Do we dream differently?

In the present climate of economic uncertainty meltdown, political hypocrisy and understandable social anger, I thought I needed to cheer myself up – and perhaps you, NotSoGentle Reader. The AWID Forum is a platform for feminists – of all shapes, sizes, sexualities, genders and agendas (!) – that is convened every three years. This time it’s mid-November in Cape Town, one of the beautifulest places in the world, inhabited by some of my bestest friends. However, I am not going for the Forum this year; the first time since the 1999 Forum. One reason is that I need to write this doctoral thesis that I have been promising myself – and others – to finish for the last ten years (aaargh). The other is that I do feel, increasingly, that every now and then, one should drop off the conference junket route (not that I’m on a plane every month, but certainly, every year so far in the last ten) to allow younger and newer – one doesn’t preclude the other – people to experience the energies of solidarity. And the AWID Forum is certainly a space for that energy.

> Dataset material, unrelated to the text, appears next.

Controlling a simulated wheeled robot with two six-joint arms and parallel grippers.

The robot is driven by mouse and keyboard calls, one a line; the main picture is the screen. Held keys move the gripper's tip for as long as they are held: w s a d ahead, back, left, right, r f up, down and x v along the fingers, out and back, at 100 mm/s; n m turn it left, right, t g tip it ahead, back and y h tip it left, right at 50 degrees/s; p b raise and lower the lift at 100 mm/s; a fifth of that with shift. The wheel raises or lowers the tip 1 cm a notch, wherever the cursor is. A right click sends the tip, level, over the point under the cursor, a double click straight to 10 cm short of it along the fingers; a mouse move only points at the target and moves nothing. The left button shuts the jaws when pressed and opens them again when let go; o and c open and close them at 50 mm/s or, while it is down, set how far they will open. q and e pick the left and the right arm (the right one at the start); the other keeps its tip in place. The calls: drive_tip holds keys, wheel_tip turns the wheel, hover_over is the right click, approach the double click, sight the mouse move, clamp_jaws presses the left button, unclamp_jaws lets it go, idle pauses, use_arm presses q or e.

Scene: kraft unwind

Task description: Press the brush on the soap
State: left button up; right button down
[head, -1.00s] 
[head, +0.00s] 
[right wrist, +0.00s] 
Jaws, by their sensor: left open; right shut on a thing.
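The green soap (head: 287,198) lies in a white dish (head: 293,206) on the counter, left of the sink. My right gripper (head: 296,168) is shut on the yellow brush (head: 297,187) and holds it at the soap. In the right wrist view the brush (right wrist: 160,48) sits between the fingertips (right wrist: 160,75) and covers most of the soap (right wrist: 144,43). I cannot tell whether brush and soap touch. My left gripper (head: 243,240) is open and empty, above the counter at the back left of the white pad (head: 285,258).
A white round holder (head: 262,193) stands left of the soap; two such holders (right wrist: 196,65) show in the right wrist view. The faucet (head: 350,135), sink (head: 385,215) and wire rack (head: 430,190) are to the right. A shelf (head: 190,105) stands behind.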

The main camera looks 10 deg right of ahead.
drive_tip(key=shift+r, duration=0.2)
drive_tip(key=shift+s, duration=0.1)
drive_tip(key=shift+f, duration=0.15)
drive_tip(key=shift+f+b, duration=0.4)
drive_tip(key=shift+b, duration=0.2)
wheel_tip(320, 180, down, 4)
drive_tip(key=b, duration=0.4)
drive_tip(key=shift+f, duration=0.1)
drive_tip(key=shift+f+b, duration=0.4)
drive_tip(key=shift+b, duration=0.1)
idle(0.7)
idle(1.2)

I do feel like I’m missing out on something, though – particularly since this year’s Forum is on the power of movements. But then I think to myself that the struggle is fought every day, in the little moments, all over the world. And that power is shared, as I already know, with countless friends across the world. So perhaps then, just an opportunity to muse on the last Forum and a session we conducted there, based on the book – Defending our Dreams: global feminist voices for a new generation – that we launched at the Forum. Defending our Dreams is arguably the first international anthology of young feminist analyses ever; I’m proud of it, but I’m also proud of this session we did, with a bunch of contributors to the volume. And perhaps my reflections on the session go beyond the moment:

Do we really dream differently? It was easy enough to choose the title of our book – Defending our Dreams – once we had found Gabrielle Hosein’s quirky and questioning poem on feminism, but it was very difficult to judge whether a session at the AWID Forum on our dreams would be interesting at all. We shouldn’t have worried. Putting together a panel of extraordinary young women – articulate and honest – is all the recipe we needed. Five of our contributors, Alejandra Scampini (Uruguay), Indigo Williams-Willing (Vietnam/Australia), Salma Maoulidi (Tanzania), Jennifer Plyler (Canada) and Paromita Vohra (India), sat together to discuss what I, as moderator, had thought were banal, obvious questions: What are the dreams we dream – and how are they different, or not, from those dreamt (by feminists) before? What are the strategies we use that might be different? And where to, from here?

The questions may have sounded banal, but the session felt like magic. Like the others, I too struggle to understand why – how the last session of the day, with people coming in tired and overwhelmed, sitting at the edge of their chairs and at the back of the room (so they could exit quietly and quickly if needed), could have created a little oasis of joy, of reflection, of separately articulated dreams that somehow, wonderfully, fused together to be shared by others in the room, listening to them. Perhaps one reason for the magic was the simple truth we had overlooked in our grand theorising – that ‘dreaming’ is a very powerful word. That we so rarely use its power, both for ourselves and for others. That we are so caught up in the banality of the every day, that we forget we begin with a dream, and that somehow, somewhere along the way, that dream changes in shape and form and colour. Sometimes we even forget – in the cynicism of complexity and the routine efforts of struggle – that we had a dream at all, and that it whispers to us every now and then in quiet, unsuspecting moments.

What were the dreams that were shared? That not just ideology, or strategy, is about the personal being political; that our lives begin and end with the struggles of this truth and its reverse – the political is invariably, always, personal. Whether it was about a feminist daring to say that her dream is to be happily married to a wonderful man and have healthy babies, or about another feminist daring to say that perhaps body shape contributes to feminism (are ‘fat’ women more ‘feminist’???). That the struggles have changed in context over the years, but that our feminist histories have never been intimate enough for us to learn enough from them, or to acknowledge them in ways beyond the academic. We asked our older sisters in the audience: why is that we don’t have histories of the movement that tell us about the little struggles? About the jokes at the end of the day, the exhausted camaraderie at the end of a battle, the imperfections and human-ness of the process? Why is it that we feel we look at history as a series of perfect, coordinated responses to situations – when we know that the truth is sometimes painful, sometimes hysterically funny, always messy?

‘Intimacy’ was a word we used a lot. And ‘relationships’. And we came to the shared vision that grand political change is often about shared intimate processes of relational shifts. How we grow to live freely and well with our lovers, our families, our friends, our colleagues – and how they live with us – is often the longest, toughest journey. And that acknowledging that intimacy of change might make our future journeys easier. We ended with an acknowledgement to the wisdom of the past, while dreaming on. We quoted Gloria Steinem: ‘Without leaps of imagination, or dreaming, we lose the excitement of possibilities. Dreaming, after all, is a form of planning’.